Folha de S. Paulo


Cientistas demonstram capacidade dos bichos de prever terremotos

Aparentando certa conexão profunda com a natureza, animais conseguem "prever" catástrofes naturais, como terremotos e tsunamis.

Um novo trabalho propõe que há uma explicação científica: o atrito das placas tectônicas desencadearia fenômenos geofísicos que alteram a atmosfera de um modo detectável pelos animais.

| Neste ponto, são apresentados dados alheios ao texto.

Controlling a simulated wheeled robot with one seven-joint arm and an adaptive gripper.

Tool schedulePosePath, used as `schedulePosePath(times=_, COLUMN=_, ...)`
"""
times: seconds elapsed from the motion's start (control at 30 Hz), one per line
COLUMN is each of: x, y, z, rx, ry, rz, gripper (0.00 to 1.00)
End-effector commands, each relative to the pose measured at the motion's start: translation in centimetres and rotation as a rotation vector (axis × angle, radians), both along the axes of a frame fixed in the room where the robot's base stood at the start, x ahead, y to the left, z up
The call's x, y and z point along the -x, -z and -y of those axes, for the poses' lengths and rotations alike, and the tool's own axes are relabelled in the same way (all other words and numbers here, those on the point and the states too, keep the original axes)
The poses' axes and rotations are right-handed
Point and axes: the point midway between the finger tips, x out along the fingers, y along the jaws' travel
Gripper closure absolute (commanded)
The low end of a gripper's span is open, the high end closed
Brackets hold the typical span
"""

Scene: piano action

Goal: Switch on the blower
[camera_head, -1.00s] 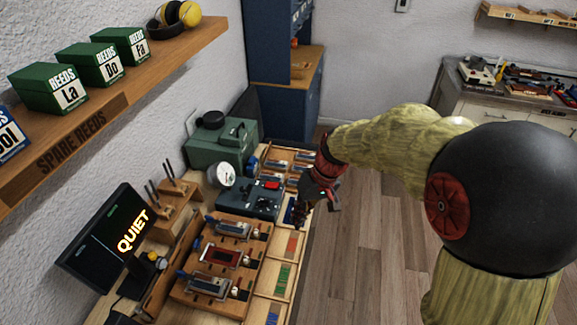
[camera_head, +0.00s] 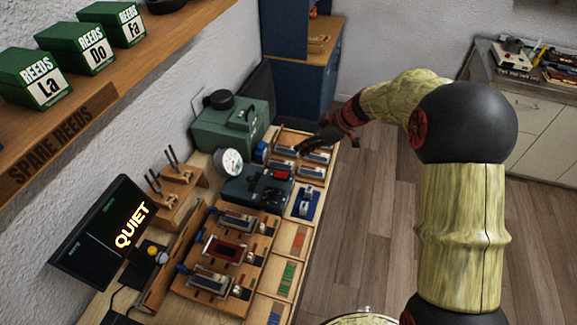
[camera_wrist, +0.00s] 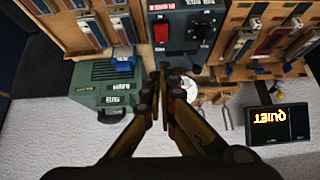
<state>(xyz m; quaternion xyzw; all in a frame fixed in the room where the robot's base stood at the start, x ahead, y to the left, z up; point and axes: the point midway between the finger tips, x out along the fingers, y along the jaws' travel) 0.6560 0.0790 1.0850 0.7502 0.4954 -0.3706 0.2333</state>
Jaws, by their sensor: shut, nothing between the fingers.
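A dark blue-grey control box (camera_head: 243,188) with a red switch (camera_head: 281,174) stands on the bench. In the wrist view the box (camera_wrist: 181,52) shows the red switch (camera_wrist: 162,32) and a black knob (camera_wrist: 204,31). Small lettering by the switch is upside down and hard to read. A green machine (camera_head: 225,138) stands behind the box; it also shows in the wrist view (camera_wrist: 105,90). My gripper (camera_head: 304,147) is above the far part of the bench, beyond the switch. In the wrist view its shut, empty fingertips (camera_wrist: 162,70) appear just below the switch, apparently apart from it.
A round white gauge (camera_head: 228,162) stands between the machine and the box. Reed racks (camera_head: 222,250) fill the near bench, and more reed parts lie beyond the box. A screen (camera_head: 100,235) reads QUIET. A shelf (camera_head: 70,130) overhangs at left. The floor (camera_head: 365,240) at right is clear.

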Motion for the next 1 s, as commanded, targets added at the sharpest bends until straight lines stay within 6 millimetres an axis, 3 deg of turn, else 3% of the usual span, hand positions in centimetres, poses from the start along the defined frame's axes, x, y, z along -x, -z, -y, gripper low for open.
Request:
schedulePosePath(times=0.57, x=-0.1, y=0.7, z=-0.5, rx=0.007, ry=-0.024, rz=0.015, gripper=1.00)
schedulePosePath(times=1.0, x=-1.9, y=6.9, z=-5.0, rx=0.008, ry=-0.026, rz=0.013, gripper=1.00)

Já existiam muitas evidências do fenômeno. Em 2005, quando um grande tsunami que atingiu a Ásia, muitos elefantes do Sri Lanka fugiram das terras mais baixas para outras mais altas, escapando da morte. Em 2010, sapos abandonaram uma lagoa na Itália cinco dias antes de um terremoto que provavelmente os exterminaria.

Como essas, há outras observações, boa parte em laboratório, de alterações do comportamento animal antes de um evento sísmico. No entanto, há certa fragilidade em confiar nessas observações já que não havia um método que permitisse reproduzi-las.

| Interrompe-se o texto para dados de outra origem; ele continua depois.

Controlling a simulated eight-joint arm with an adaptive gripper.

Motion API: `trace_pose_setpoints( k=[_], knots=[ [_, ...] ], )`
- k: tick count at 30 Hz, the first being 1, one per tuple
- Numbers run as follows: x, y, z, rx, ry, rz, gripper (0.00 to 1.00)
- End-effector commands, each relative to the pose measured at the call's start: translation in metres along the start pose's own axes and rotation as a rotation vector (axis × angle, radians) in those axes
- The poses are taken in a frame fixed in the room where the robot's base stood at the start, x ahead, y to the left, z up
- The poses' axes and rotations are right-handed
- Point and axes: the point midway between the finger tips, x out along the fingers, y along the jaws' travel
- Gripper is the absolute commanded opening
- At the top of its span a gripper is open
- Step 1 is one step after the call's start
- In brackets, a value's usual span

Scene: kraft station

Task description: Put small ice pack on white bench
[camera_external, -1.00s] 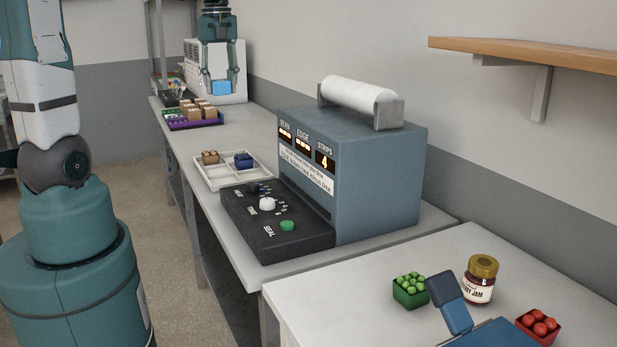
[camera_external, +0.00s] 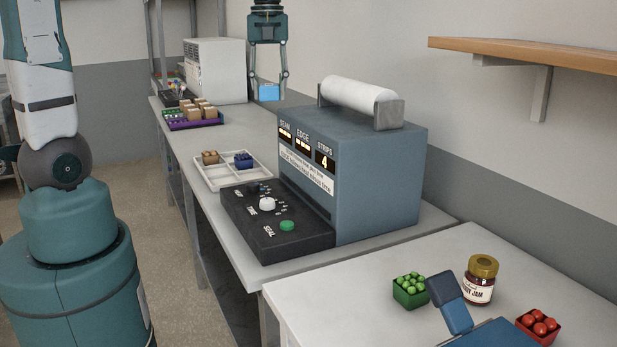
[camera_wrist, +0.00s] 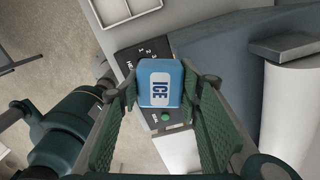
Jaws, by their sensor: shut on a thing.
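The small ice pack (camera_wrist: 160,83) is a light blue block with a white label reading "ICE". My gripper (camera_external: 269,88) is shut on it, one finger on each side, and holds it in the air. In the wrist view the pack covers part of the machine's black panel.
The sealing machine (camera_external: 380,180) with a white roll (camera_external: 357,94) stands tall on the grey bench (camera_external: 250,128). On the white bench are a green fruit box (camera_external: 410,290), a jam jar (camera_external: 481,280), a red fruit box (camera_external: 538,326) and a blue device (camera_external: 456,310). A wooden shelf (camera_external: 540,52) overhangs at right.

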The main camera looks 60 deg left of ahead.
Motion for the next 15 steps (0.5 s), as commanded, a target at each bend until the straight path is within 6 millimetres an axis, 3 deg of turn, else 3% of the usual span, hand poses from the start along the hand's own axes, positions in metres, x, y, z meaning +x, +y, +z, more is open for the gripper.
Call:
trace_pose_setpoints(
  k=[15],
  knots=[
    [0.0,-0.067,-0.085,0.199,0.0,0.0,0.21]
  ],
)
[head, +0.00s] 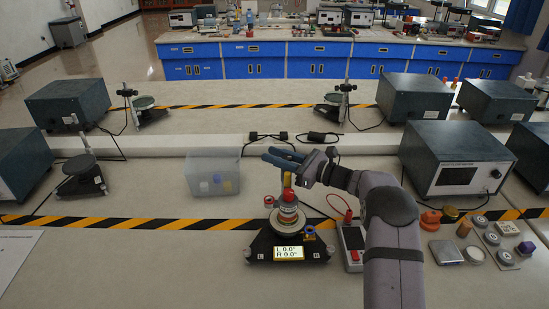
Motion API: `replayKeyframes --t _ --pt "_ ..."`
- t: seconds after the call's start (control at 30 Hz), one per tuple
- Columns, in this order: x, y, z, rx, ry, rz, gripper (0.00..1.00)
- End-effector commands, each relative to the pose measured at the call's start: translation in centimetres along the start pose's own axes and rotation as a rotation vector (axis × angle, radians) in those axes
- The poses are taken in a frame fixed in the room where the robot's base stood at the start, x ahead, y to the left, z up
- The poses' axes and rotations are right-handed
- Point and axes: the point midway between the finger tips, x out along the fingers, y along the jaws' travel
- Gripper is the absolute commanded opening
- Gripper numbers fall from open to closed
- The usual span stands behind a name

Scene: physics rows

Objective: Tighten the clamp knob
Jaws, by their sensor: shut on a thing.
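A black-based instrument (262,241) stands on the bench, with a lit display (288,253) reading L 0.0° and R 0.0°. A red labelled cylinder (288,208) sits upright on its round pale stage (287,222). A slim yellow upright piece (287,181), seemingly the clamp knob, rises above the cylinder. My gripper (284,158) comes in from the right, directly over the instrument, and is shut at the top of this yellow piece. The fingers hide its upper end. A small blue-and-yellow part (310,234) is at the instrument's right side, and a small red-and-white part (268,201) at its left.
A translucent bin (213,175) stands left of the instrument. A meter with red leads (353,240) is close on its right. Several small pots and weights (492,238) lie farther right, before a large grey box (455,165).

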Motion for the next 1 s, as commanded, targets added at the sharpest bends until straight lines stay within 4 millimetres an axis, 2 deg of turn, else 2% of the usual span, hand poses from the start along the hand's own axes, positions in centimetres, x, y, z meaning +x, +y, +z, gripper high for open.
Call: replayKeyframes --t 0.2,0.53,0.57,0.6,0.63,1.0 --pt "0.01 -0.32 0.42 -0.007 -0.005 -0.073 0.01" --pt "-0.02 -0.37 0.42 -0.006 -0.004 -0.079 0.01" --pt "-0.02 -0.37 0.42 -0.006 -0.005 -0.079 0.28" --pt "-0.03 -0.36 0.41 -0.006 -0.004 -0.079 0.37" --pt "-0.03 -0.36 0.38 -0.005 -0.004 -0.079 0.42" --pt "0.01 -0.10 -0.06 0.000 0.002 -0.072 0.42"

Um grupo de cientistas, entre eles o físico Jean Pierre Raulin, da Universidade Presbiteriana Mackenzie, resolveu estudar o fenômeno.

Junto com Rachel Grant e Friedemann Freund, do Reino Unido e dos EUA, respectivamente, eles realizaram um "big brother" com aves e mamíferos do Parque Nacional de Yanachaga, no Peru, onde foi sentido um terremoto de magnitude 7 (forte) em 24 de agosto de 2011.

Usando nove câmeras armadilhas, que filmavam quando havia movimento, eles analisaram a presença de animais em um certo perímetro, a 900 metros de altitude. Conforme se aproximava o dia do terremoto, cada vez menos animais davam as caras para as câmeras. Isso começou a acontecer três semanas antes do terremoto. Na última semana, quase nenhum animal aparecia.

Os cientistas hipotetizam que os animais tenham procurado abrigo em terras mais baixas e seguras, fugindo daquele lugar rochoso, que seria mais susceptível ao tremor de terra.

Editoria de Arte/Folhapress
Terremoto e animais

COMO?

A pergunta óbvia é esta: como os bichos sabem?

A principal hipótese é que, quando uma placa tectônica começa a se enfiar debaixo da outra, a fricção causa a ejeção de íons, ou seja, de átomos eletricamente carregados, a partir do solo. Tal fricção começa antes do terremoto se efetivar.

Esses íons, normalmente moléculas de oxigênio eletricamente carregadas, são percebidos pelo sistema nervoso dos animais do local, que produz um aumento nos níveis sanguíneos de serotonina, um neurotransmissor relacionado à percepção dos estímulos ambientais.

Essa "síndrome de serotonina" causa confusão, tremores e agitação.

Os animais estudados por Raulin têm uma habilidade maior do que a de humanos de sentir que um terremoto vem por aí. Não é fácil dizer com precisão o que causa a diferença. Umas das razões pode ser ambiental: temos atualmente pouco contato direto com o solo.

"Humanos vivem isolados pelo concreto, longe do mesmo substrato que os animais. Assim, é esperado que o efeito em nós seja menor", afirma Rachel Grant, professora da Hartpury College, no Reino Unido, coautora do estudo.

É possível detectar, porém, os íons, especialmente por causa das perturbações que eles causam na ionosfera, porção da atmosfera que fica entre 60 e 600 km de altitude, por meio de antenas.

O problema é que nossas antenas não são tão boas quanto os animais: segundo Raulin, há muitos falsos alarmes –ou seja, a ionosfera se altera, mas nenhum terremoto acontece em seguida.

O objetivo dos cientistas é refinar os instrumentos para conseguir medições mais úteis –ou simplesmente seguir observando o comportamento dos animais.